Everybody before I start give me a a few snaps whenever you feel something or it hits you n we can talk about it later. Felt it been through it whatever
. The way the auro is Soo bright in here .what going on hell I need to be this happy . Constantly working on my mind my peace . Becoming this woman I strive to be, mother I always knew I would be. I think I use to doubt myself because it motivated me more. When I was 12 I cut my arms and thighs up. Why? I wasn't tryna kill myself but I wanted to feel pain it was the part where after so long keeping a secret to yourself it just sinks in. Not paying attention n now I started acting out , to the way he changed my mood as he entered the room but as a parent they never payed attention at all. If you didn't pay attention I'm not saying nothing anymore .

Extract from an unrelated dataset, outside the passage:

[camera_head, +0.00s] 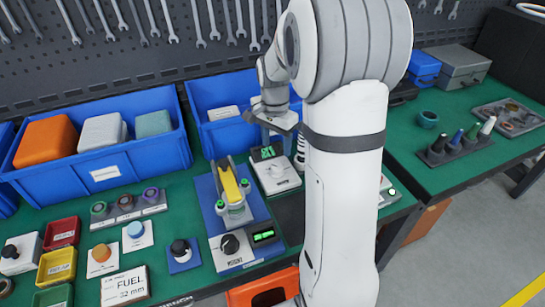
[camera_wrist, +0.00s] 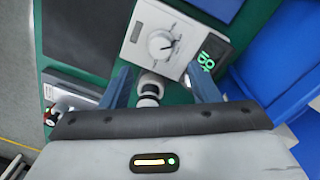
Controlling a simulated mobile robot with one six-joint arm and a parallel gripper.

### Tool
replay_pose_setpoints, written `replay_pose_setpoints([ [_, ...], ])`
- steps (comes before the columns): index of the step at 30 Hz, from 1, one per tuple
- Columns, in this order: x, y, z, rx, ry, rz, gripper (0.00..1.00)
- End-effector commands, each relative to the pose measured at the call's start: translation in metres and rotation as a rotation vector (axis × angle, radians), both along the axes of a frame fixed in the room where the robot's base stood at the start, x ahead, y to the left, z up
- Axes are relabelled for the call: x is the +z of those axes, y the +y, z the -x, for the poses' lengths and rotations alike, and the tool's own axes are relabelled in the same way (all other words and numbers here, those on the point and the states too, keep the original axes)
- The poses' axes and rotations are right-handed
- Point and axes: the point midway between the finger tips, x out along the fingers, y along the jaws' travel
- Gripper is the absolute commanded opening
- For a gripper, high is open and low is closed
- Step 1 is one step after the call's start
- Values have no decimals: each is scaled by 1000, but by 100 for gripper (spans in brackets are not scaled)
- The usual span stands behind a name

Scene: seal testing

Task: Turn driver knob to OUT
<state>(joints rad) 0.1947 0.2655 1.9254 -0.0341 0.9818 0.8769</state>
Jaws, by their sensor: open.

I'll forever watch my kids not noticing I distance myself when stood he would stand in the door way. I'll never trust a favorite uncle love my favorite uncle hurted me n way I didnt imagine . Nobody knew for for 2 whole years. Thinking she stop reading my journals I left a few on my bed why I did that idk. Cause you can't tell me how that made me feel deep on the inside. Did I really deserve it? What did I do wrong as a child you believe shit like that. Too much lead way allowed way to much trust not being strict enough always tryna be understanding is not it. People are disgusting and that why I'm the mom I am now . I'm out idgaf if I see a woman going through some that don't look right Imma help her . We gotta protect our selves now matter what. To friendly and shit . At some point you gotta stop a family rapist in more and I'm stopping it with mines . My son will never be able to come spend a night with my mama side of the family they cover shit up and be weird ASF. A family member knows a MF be fucked up and still allow they kids to be around it. It's cool then until yo child get touch now you care type shit. Mane I'm happy I went through the life lessons even tho it traumatized the fuck outta me I'm happy I made it out of all that cause I hated it.